Full pytest (avoids heavy dataset scripts): python -m pytest.
Train 20B: python train_gspo_fim_20b.py (assumes data at data/fim_fresh.jsonl and Lean env ready).
Train 120B/local variants: python train_gspo_fim_120b.py or python train_gspo_fim_local.py with matching hardware/config.
Coding Style & Naming Conventions
Language: Python with 4-space indentation; prefer explicit imports.
Keep functions small and pure where possible; isolate side effects (I/O, subprocess) behind helpers.
Tests live under test/ and follow test_*.py naming.
Avoid non-ASCII unless required by domain (Lean code may include Unicode; otherwise stick to ASCII).
Testing Guidelines
Framework: pytest. Aim to keep fast unit tests under test/; heavier smoke/benchmark scripts live outside or behind if __name__ == "__main__":.

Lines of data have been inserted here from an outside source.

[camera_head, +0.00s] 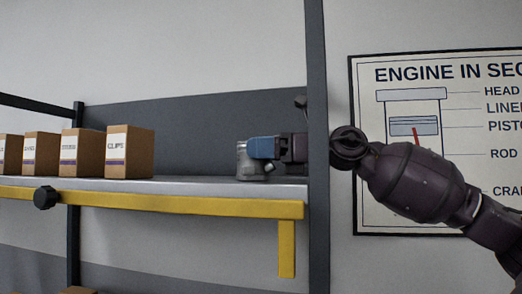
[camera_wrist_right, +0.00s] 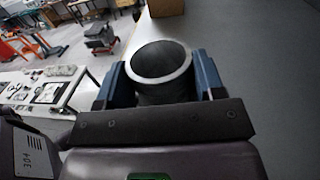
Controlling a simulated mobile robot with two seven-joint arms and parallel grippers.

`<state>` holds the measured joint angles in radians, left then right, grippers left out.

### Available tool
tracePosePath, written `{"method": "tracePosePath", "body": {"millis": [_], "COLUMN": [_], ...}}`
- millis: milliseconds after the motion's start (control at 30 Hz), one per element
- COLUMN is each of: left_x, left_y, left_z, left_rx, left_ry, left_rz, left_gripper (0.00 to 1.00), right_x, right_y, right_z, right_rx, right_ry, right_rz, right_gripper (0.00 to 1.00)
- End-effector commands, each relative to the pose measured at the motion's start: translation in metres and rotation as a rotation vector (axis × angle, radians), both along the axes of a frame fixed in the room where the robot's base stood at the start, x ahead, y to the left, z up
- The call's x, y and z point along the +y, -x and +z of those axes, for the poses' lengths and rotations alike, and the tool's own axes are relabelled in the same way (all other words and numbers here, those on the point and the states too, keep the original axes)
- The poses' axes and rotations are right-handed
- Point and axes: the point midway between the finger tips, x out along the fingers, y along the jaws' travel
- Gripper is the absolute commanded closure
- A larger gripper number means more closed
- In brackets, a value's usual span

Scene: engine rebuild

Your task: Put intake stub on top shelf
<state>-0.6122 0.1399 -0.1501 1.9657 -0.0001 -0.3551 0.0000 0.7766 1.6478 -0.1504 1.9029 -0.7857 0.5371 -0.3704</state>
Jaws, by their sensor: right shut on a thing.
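The intake stub (camera_head: 250,166) is a grey metal piece at the right end of the shelf (camera_head: 190,186). It appears to stand on or just above the shelf surface; I cannot tell if it touches. My right gripper (camera_head: 262,148), with blue fingers, is shut on the stub from the right, its arm passing behind the dark shelf post. In the right wrist view the stub (camera_wrist_right: 160,72) shows as a round open tube between the two blue fingers. My left gripper is not in view.
Several cardboard boxes, one labelled CLIPS (camera_head: 130,153), stand along the left of the shelf. The shelf has a yellow front edge (camera_head: 150,201) and a dark upright post (camera_head: 317,120) close to my right arm. Shelf space between the CLIPS box and the stub is clear.

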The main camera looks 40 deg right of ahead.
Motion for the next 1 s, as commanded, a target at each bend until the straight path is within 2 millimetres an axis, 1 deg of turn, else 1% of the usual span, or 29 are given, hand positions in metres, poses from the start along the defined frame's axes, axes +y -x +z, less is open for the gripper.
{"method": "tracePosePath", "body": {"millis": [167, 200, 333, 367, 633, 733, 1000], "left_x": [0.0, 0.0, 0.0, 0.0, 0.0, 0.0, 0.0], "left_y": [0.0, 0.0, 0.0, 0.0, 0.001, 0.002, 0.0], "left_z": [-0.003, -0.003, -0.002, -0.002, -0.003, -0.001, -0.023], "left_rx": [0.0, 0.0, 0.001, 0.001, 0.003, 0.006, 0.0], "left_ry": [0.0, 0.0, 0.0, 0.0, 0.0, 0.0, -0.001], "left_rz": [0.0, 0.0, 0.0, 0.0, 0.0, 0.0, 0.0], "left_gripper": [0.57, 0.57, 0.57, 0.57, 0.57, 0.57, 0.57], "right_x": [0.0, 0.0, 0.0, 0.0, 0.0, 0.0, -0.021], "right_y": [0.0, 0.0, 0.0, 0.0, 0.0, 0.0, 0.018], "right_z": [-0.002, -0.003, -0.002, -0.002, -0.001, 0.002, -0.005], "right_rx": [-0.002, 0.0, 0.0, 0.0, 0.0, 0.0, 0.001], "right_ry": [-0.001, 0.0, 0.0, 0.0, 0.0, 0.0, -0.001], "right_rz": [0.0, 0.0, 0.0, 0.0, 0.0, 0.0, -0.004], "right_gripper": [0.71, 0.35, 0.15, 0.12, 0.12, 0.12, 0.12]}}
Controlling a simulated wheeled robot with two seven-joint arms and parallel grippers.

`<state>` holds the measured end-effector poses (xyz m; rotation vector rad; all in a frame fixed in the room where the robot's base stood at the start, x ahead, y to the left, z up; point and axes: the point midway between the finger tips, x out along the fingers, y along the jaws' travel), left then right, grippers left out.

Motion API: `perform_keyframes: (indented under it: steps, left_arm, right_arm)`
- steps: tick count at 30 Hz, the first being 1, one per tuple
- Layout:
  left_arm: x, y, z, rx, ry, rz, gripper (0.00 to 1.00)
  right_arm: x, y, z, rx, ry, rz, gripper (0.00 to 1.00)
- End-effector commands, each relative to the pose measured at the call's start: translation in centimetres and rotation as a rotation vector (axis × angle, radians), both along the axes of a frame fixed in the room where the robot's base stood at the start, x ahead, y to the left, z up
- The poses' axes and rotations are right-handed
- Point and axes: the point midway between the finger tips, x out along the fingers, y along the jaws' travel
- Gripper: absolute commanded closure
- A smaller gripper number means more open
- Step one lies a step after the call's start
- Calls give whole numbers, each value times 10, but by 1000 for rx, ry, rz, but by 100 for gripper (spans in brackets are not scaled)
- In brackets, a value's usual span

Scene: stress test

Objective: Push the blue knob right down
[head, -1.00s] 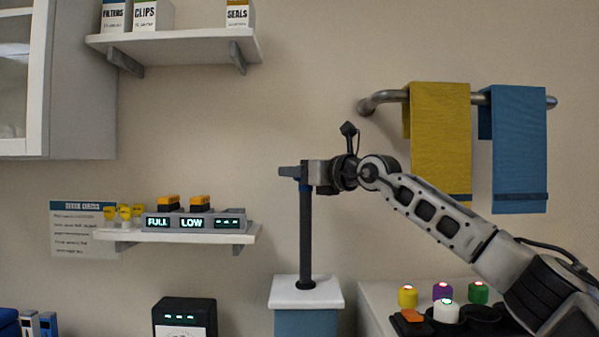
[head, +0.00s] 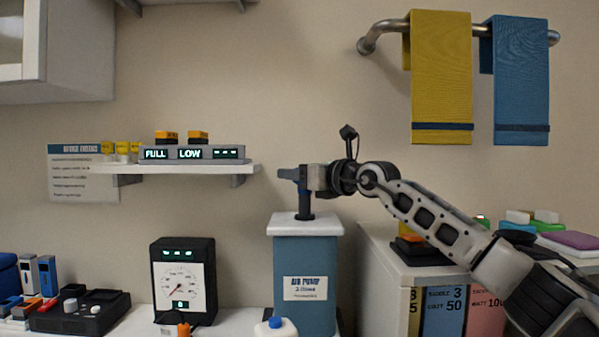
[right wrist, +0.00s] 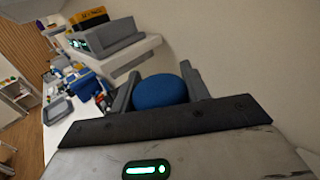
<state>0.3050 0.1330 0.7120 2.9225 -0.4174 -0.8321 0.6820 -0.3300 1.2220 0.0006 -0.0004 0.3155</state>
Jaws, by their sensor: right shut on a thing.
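The pump (head: 305,258) is a blue box with a white top (head: 290,227) and a label. A dark rod (head: 305,206) stands upright from its top, with only a short length showing. The blue knob (right wrist: 160,92) is at the rod's upper end and shows clearly in the right wrist view. My right gripper (head: 292,173) is shut on the knob, with one finger on each side of it, a short way above the pump's white top. In the head view the fingers hide most of the knob. My left gripper is not in view.
A wall shelf (head: 200,168) with a grey display unit is left of the pump. A black gauge box (head: 184,280) and a white bottle (head: 276,327) stand near the pump. A white cabinet (head: 385,262) is at its right. A towel rail (head: 383,30) hangs above.

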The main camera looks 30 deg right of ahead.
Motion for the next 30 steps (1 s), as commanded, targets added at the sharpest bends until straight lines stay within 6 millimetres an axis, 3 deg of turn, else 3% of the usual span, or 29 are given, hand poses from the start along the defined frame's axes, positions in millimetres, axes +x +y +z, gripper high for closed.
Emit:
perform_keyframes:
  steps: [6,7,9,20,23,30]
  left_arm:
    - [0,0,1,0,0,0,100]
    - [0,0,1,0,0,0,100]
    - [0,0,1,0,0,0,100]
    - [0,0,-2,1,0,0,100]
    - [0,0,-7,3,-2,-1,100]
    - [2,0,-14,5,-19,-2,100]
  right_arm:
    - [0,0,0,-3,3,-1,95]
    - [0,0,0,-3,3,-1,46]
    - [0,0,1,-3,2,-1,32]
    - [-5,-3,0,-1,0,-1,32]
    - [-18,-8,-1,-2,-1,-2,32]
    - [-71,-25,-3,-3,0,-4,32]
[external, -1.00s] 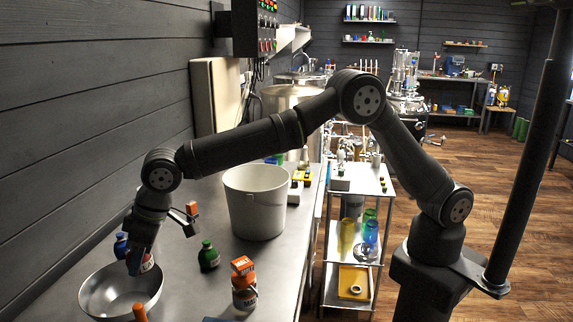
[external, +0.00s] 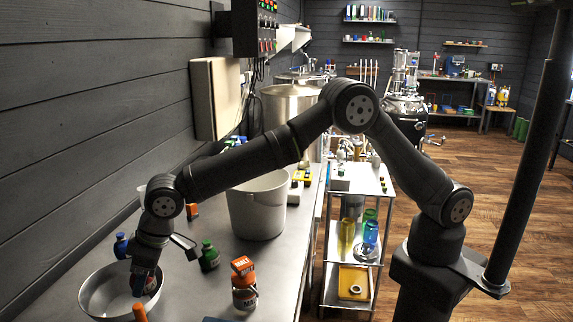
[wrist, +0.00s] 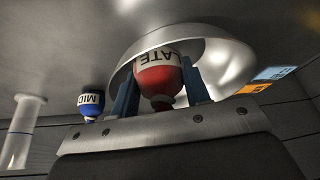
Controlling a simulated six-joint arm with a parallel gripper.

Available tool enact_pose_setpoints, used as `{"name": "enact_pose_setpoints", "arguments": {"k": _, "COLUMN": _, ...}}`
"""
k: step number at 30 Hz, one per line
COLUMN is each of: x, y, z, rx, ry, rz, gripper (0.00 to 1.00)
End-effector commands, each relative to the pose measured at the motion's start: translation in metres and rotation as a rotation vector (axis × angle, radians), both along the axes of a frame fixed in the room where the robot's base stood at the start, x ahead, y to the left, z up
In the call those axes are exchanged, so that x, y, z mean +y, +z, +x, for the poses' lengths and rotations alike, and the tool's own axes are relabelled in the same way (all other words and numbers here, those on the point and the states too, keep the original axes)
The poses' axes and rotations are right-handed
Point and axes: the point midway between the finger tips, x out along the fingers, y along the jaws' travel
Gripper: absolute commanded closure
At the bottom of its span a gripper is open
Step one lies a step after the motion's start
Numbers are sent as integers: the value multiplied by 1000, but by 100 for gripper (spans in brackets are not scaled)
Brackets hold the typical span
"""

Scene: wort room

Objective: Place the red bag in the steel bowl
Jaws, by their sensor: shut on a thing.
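The steel bowl (external: 93,292) stands on the metal bench at the lower left; its shiny inside also shows in the wrist view (wrist: 228,58). My gripper (external: 140,284) points down over the bowl's right side. In the wrist view its blue fingers (wrist: 160,88) are shut on the red bag (wrist: 160,79), a rounded red thing with a white label and a narrow neck, more like a bottle in shape. It appears within the bowl's outline. In the external view my fingers partly hide the red bag (external: 151,283), and I cannot tell whether it touches the bowl.
A blue bottle (external: 120,246) stands behind the bowl, and a green-capped bottle (external: 209,259) to its right. An orange-labelled bottle (external: 243,296) and an orange-topped item (external: 140,313) are near the front. A white bucket (external: 258,207) stands farther back. Bare bench lies between them.

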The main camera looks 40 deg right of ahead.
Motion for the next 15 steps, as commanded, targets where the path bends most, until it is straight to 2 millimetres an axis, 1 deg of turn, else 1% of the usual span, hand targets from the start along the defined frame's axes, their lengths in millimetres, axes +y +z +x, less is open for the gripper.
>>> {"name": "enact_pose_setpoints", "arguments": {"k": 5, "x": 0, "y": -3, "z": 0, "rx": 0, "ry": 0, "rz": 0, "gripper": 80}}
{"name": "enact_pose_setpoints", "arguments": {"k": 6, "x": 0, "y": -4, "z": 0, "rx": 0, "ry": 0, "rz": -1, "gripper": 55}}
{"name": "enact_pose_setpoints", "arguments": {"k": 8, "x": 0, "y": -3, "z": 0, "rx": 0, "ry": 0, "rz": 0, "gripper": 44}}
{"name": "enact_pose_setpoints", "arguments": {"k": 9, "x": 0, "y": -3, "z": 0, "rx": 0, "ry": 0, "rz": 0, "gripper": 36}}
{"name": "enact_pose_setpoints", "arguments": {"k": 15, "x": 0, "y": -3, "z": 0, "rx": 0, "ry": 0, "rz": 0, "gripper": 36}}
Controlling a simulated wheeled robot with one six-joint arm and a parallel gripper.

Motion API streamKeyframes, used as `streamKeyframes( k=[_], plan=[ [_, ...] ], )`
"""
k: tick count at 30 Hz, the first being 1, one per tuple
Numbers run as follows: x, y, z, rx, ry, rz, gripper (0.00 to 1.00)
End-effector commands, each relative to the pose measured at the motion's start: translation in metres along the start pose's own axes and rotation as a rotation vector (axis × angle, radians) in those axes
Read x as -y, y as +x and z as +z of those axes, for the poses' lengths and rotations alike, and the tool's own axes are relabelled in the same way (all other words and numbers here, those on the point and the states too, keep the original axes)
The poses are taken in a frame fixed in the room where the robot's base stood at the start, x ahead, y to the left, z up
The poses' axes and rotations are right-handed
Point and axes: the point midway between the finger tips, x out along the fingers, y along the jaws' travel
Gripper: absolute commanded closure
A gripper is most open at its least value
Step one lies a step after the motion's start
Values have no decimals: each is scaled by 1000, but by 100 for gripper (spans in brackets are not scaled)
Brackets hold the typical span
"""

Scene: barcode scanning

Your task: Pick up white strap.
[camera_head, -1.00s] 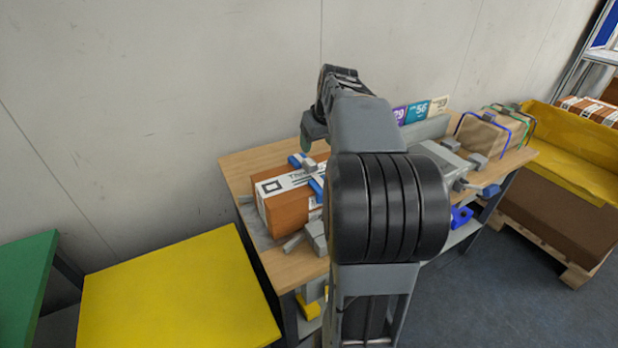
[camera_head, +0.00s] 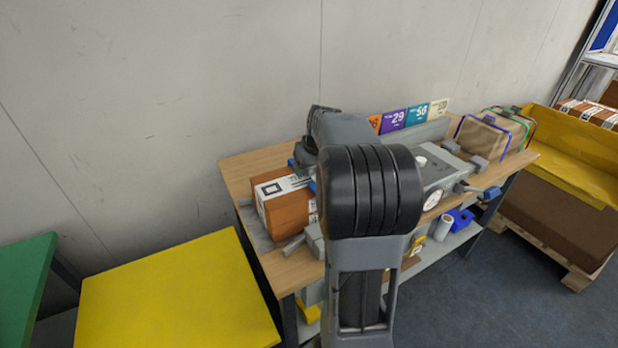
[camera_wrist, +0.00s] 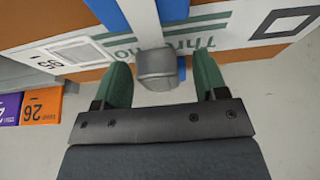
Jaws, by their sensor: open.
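In the wrist view a narrow white strap (camera_wrist: 143,22) runs down across the box to a grey block (camera_wrist: 155,70). My gripper (camera_wrist: 161,64) is open, with one green finger on each side of the grey block. Gaps show between the block and both fingers. I cannot tell how deep the fingers reach. The brown box (camera_head: 287,214) with a white printed label (camera_head: 285,186) stands on the workbench (camera_head: 238,175). In the head view my arm hides the strap and most of the gripper.
Blue strap parts (camera_wrist: 115,14) lie beside the white strap. Coloured number cards (camera_head: 392,120) stand along the bench's back. A grey device (camera_head: 440,165) and a strapped parcel (camera_head: 484,137) are to the right. A yellow table (camera_head: 180,295) stands at front left.

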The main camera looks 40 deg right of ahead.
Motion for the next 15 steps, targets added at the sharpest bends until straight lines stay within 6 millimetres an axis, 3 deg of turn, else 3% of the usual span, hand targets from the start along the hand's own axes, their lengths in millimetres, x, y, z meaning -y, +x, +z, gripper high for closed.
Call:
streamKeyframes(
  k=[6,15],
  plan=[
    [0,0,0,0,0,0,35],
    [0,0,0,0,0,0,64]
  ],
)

New modules should ship with unit coverage; mock heavy deps (e.g., unsloth, trl, datasets) to keep tests lightweight.
Use python -m pytest path/to/test_file.py -k pattern for targeted debugging.
Commit & Pull Request Guidelines
Commit messages: concise imperative summaries (e.g., “Add testable helpers and unit tests for GSPO FIM trainer”).
Include context in PR descriptions: what changed, why, risks, and how to verify (commands run).
Link issues/tickets when available; include logs or screenshots for user-facing or training-impactful changes.
Security & Configuration Tips
Lean verification relies on lake via elan; ensure ~/.elan/bin is on PATH.
Training scripts may write to outputs_fim_grpo/; avoid committing large artifacts or datasets.
Keep API keys or tokens out of the repo; use environment variables or local config files ignored by git.
Codex-CLI note: running datasets/Polars/Unsloth may require full approval (disabling the default sandbox) so /dev/shm is writable; otherwise Intel OMP SHM errors can occur. In standard Docker hosts, use --shm-size or --ipc=host as an alternative.